Because Quezada is no longer detained under § 1226(c), and his case does not satisfy the “capable of repetition yet evading review” exception to mootness, this Court is constrained to grant the government's motion to dismiss the case as moot. See Rodney v. Mukasey, 340 Fed.Appx. 761, 764 (3d Cir.2009) (appeal of order dismissing § 2241 petition challenging pre-removal-period detention under 8 U.S.C. § 1226(c) became moot when BIA dismissed appeal from order of removal: “The injury alleged, unreasonably long pre-final order of removal detention under 8 U.S.C. § 1226(c), can no longer be redressed by a favorable judicial decision”). This Court will dismiss the Petition and deny Petitioner's request as moot.
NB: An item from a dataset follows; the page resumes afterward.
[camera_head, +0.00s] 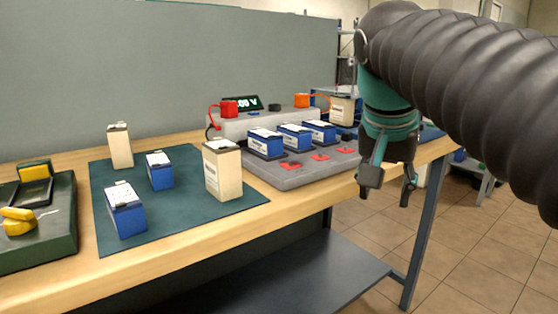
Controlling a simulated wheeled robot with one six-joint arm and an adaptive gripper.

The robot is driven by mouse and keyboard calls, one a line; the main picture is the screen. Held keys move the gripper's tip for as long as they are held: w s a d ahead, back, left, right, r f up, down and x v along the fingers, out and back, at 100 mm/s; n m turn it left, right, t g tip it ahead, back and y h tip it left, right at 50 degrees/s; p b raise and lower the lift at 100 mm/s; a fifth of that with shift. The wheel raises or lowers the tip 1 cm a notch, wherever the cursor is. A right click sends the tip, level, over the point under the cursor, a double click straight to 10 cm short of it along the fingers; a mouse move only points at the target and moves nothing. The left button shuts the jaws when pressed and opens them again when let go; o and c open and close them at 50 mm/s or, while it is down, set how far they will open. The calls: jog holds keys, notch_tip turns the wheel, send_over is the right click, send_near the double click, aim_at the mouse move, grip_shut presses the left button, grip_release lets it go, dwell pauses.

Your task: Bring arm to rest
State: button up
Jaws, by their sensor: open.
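My arm comes in from the right as a black ribbed sleeve. My gripper (388,186) hangs from it, pointing down, with its fingers apart and nothing between them. It shows in front of the bench's right end, to the right of the grey charging tray (290,179). Three blue batteries (266,143) stand in a row on that tray. A dark green mat (188,215) holds two blue batteries (126,210) and a tall cream battery (222,169). Another cream battery (120,146) stands at the mat's back edge.
A tester with a lit display (242,103) and red and orange clamps stands behind the tray. A dark case (38,240) with yellow items lies at the left. Another cream battery (342,109) stands behind my gripper. Tiled floor (460,240) is open at the right.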

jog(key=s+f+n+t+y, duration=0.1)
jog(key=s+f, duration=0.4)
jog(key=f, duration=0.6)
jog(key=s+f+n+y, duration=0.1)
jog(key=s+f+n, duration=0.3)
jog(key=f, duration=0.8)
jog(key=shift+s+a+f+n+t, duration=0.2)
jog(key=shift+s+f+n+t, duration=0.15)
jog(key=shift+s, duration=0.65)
The dismissal is without prejudice to the filing of a new § 2241 petition (in the district of Petitioner's detention) in the event that (a) the Third Circuit grants the petition for review, vacates the order of removal and remands, or (b) the Third Circuit denies the petition for review, but the DHS is unable to remove Petitioner under § 1231(a)(6), and Petitioner can assert facts showing good reason to believe that there is no significant likelihood of Petitioner's removal in the reasonably foreseeable future.
For the reasons set forth above, the Court grants Respondent's motion to dismiss, dismisses the Petition for writ of habeas corpus as moot, and denies Petitioner's request to enjoin Respondent from transferring him outside New Jersey pending the outcome of this proceeding.